Sarah Polley made her name as an actress, notably with her two Atom Egoyan collaborations, Exotica and The Sweet Hereafter, before trying her directorial hand with 2006’s Away From Her (executive produced by Egoyan), which found its place on the top-10 lists of many critics. The follow-up, Take This Waltz shows that Polley has inherited Egoyan’s cinematic eye, as she crafts images within the full-frame, utilizing re-focuses and long takes to give her film a fluid, lyrical appearance.
Take This Waltz begins strangely, with Margot (Michelle Williams) wandering around an old-fashioned part of Nova Scotia and witnessing an adulterer being flogged. Asked to whip him, Margot is extremely reluctant, but an attractive man named Daniel (Luke Kirby) urges her on, and although Margot gives a couple of more respectable hits. The two happen to share a plane and Margot gives a couple secrets, primarily a “fear of being in-between things” that she probably would not give if she knew that Daniel actually lived across the street from her.
One problem: Margot has been married to Lou (Seth Rogen, surprisingly restrained and vulnerable) for five years. Lou is a sweet man, in love, a great cook, and in things for the long term. Margot, however, is perhaps more comfortable in marriage than excited by it, stuck in a routine love that is happy enough but maybe should be better than it is. She isn’t sure, and neither is Daniel isn’t sure who continues to (quite literally) stalk Margot while maintaining a respectful distance.
A movie like this is heavily dependent on acting and writing in particular.
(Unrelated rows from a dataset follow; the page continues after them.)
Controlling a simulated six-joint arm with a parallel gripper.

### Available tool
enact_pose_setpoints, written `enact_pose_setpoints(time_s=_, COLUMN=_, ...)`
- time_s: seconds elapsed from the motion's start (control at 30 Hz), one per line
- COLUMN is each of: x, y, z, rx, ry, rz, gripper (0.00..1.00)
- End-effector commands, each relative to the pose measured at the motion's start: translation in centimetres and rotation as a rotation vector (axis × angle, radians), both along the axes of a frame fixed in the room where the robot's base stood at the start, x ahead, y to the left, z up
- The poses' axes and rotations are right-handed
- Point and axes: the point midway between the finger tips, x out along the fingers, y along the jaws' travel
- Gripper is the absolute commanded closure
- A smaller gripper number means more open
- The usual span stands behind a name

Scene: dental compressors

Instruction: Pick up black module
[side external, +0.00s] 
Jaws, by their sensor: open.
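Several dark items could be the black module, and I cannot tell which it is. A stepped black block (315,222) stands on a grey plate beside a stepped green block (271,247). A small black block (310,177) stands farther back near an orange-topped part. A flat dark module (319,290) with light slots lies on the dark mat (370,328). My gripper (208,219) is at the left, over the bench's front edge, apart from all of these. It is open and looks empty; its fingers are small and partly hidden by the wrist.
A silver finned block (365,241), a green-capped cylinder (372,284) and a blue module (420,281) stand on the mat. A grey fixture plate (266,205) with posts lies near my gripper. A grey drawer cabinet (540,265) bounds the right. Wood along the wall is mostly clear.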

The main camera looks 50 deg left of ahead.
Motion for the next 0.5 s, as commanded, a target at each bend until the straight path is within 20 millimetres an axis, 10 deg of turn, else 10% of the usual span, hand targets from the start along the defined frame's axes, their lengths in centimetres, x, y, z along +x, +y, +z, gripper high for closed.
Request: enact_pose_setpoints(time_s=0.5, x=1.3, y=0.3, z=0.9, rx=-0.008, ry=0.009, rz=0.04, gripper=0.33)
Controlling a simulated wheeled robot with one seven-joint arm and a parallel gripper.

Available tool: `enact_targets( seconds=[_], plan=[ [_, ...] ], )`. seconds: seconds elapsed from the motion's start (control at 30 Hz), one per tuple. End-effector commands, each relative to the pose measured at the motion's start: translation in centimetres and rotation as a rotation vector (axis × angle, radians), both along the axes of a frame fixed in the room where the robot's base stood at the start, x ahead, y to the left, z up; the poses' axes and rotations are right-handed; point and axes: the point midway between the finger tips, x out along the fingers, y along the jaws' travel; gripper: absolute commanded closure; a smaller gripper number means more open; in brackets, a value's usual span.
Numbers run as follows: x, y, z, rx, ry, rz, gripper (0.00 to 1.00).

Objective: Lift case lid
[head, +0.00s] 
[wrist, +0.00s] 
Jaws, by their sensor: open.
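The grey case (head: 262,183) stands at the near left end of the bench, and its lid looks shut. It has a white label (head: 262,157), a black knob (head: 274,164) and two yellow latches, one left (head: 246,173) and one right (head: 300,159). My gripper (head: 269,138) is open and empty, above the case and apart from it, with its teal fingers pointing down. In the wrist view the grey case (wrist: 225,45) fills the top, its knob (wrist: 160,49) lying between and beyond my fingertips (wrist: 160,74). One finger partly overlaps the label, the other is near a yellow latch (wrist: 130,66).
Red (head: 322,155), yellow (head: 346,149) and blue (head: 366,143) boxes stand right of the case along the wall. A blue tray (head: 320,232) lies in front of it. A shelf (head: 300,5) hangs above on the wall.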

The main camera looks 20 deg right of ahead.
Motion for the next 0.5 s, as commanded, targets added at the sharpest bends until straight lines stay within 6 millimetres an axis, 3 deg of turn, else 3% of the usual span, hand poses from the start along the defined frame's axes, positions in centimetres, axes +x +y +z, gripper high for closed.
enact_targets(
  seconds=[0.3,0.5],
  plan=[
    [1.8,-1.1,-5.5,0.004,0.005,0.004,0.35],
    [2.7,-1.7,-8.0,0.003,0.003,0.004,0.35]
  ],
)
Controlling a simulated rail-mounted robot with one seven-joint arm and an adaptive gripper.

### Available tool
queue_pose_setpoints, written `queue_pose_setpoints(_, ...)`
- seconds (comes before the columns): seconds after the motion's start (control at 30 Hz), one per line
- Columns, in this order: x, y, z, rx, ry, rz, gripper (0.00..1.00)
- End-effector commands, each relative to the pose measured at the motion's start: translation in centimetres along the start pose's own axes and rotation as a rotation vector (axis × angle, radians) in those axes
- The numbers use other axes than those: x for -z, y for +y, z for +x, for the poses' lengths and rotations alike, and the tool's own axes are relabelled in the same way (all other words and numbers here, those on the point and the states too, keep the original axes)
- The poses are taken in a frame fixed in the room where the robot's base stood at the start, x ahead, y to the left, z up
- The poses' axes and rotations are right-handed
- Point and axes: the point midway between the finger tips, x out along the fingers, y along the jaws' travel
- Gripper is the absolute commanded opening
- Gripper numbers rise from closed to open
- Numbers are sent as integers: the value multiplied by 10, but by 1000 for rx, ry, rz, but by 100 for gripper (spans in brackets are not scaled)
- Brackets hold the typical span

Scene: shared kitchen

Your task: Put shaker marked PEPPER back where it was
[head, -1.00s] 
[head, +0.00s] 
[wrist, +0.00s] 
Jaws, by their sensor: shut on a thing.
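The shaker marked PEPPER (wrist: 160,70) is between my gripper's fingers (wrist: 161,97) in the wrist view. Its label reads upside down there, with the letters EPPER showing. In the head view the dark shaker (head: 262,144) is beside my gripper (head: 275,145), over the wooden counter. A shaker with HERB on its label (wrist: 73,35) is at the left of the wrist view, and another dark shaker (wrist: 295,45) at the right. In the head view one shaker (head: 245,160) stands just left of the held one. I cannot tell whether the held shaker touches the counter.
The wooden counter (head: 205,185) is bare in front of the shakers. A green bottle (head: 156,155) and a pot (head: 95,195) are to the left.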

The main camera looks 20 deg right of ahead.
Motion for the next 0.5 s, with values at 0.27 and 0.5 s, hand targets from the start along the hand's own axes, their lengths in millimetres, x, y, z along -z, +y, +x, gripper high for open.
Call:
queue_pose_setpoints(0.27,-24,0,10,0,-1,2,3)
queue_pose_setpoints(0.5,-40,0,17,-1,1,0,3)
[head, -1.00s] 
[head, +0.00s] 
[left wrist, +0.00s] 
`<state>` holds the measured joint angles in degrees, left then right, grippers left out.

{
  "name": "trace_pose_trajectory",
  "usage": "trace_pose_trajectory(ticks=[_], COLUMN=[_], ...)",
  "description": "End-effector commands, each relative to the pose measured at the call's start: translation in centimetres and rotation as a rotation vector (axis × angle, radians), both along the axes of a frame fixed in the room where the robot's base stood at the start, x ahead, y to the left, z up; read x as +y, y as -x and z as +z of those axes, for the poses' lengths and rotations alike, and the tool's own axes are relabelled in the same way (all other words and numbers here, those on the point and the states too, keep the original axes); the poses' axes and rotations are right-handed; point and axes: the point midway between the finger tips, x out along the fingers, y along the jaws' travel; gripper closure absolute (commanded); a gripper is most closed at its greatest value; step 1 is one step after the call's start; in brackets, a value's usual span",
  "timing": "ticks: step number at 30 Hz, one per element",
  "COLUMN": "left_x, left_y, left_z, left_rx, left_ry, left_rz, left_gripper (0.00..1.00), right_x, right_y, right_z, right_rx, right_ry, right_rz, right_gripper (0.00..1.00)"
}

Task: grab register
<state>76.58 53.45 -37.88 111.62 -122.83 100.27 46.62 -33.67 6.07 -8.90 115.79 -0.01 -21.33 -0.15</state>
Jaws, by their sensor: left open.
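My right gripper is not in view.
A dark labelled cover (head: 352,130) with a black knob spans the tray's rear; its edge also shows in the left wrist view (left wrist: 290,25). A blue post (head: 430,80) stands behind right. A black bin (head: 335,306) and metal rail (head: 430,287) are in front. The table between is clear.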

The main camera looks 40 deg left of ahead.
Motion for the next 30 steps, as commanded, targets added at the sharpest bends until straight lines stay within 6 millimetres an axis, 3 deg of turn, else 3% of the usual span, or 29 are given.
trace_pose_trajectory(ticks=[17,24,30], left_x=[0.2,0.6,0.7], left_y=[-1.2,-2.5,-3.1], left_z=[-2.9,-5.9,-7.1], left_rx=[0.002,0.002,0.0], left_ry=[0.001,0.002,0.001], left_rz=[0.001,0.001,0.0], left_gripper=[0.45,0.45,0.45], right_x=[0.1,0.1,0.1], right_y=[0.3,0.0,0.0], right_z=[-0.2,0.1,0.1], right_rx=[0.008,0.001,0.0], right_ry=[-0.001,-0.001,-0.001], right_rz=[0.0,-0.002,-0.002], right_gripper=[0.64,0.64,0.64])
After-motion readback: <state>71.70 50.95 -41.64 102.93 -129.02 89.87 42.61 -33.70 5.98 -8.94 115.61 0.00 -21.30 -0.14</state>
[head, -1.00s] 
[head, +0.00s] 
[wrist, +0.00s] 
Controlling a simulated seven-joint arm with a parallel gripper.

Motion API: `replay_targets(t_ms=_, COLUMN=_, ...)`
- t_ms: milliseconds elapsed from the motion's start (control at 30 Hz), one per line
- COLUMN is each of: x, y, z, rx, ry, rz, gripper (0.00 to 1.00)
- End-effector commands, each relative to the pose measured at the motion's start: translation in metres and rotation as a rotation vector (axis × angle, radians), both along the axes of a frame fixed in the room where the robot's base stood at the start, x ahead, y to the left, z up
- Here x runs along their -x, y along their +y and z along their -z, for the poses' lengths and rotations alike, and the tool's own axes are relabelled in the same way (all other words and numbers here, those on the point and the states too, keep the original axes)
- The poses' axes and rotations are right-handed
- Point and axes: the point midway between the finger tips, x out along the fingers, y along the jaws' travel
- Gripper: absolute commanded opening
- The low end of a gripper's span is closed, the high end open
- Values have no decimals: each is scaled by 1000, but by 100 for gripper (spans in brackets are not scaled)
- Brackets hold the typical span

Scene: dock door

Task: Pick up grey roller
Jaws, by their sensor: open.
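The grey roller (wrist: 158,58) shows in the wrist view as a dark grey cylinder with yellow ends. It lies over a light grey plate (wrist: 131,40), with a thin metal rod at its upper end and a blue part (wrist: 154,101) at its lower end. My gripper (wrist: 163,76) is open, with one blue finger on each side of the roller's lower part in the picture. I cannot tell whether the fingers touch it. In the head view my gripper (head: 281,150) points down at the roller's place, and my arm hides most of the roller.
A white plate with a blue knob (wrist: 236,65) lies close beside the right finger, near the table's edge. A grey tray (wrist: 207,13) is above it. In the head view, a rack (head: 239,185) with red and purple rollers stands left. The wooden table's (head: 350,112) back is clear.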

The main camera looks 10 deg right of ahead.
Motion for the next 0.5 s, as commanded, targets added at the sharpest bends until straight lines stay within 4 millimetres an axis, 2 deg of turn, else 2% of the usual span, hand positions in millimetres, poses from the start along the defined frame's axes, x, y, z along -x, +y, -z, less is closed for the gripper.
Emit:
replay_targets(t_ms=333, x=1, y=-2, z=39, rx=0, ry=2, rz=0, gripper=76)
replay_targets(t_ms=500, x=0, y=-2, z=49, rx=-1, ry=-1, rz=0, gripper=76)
Michelle Williams, one of the greatest young actresses of today (see her play completely different roles in Brokeback Mountain, Blue Valentine, Meek’s Cutoff, and My Week with Marilyn) ensures that acting is covered. If Take This Waltz were the cheesiest and least insightful relationship comedy-drama ever made, Williams could probably make it worth watching, but Rogen and the rest of the supporting act hold their own, too. Regardless, Take This Waltz is not cheesy in the slightest. It’s carefully calculated, with dialogue that creates attraction but stays far away from the cinematic dream girl that this movie could easily fall victim to. Put the two together, and we have a movie about a woman trapped in a difficult place, one who may, in her muted happiness, wonder for a long time what could have been or instead giving up a relationship in which she is loved in hopes of being more in love, maybe as in love as Lou is. These are very real people, acting very honestly and providing a lot of truth about love and relationships for the audience to think about. And sadly, that’s not as common as it should be, so when it works as well as it does here, you can’t miss it.
If the script has a notable flaw, it’s that the film plays well past a couple good endings. On the other hand, when it actually does end, everything comes together, and that is what makes Take This Waltz so effective. The adulterer being beaten at the beginning of the film that has Margot’s mercy isn’t just foreshadowing, it’s hugely symbolic of contextual importance, of sacrifices and difficult decisions that don’t always satisfy. We get a glimpse of another couple, friends of Lou and Margot, whose marriage has many parallels to their own, and that marriage’s ending suggests the alternative that might have been Margot’s. It’s a very profound moment, but like all things love and life, the explanation is mostly speculative, the possibility is just that—possible, but uncertain.
Polley explores all of these themes as deeply as she possibly can, and although the confidence is somewhat lacking as she uses an excessive amount of music to accompany some of the film’s most poignant scenes, but otherwise, her direction cuts to the core. Combined with strong performances, Polley’s placement of mirrors, use of focus, and seamless dialogue between shot/reverse-shot and long takes lends every moment precisely the level of importance it needs to have, never appearing overwrought or pretentious. Take, for example, the contrast between the sex-scene between Margot and Lou and the imagined one between Lou and Daniel, or between the crowded pool and the empty pool, the latter of each conjure a kind of magic that makes Margot’s fear of “being in-between thing” both painfully close and hopelessly out of mind.
There is an extended communal shower scene in Take This Waltz, in which women of all different ages and sizes shower together after an aerobics work-out in a pool. The body of Michelle Williams is not given any more attention or flattering looks than the body of any other women, suggesting that this chance encounter and desire for love and happiness in addition to comfort is shared. More than just the pretty girls can have two likable and caring men as suitors. In a movie that is riddled with uncertainty, it’s the inclusive note that we all deserve—and will get a chance—at our own happiness. It’s this level of subtext, embedded entirely in Polley’s visual choices that elevate Take This Waltz from a good movie to a great one. In a movie so heavily dependent on honesty and keeping sentiment away from gratuity, everything clicks and contributes in a unique way. The way the story unfolds extends beyond our ability to simply explain what it does. What it does needs to be done, but how it does it is what makes it art.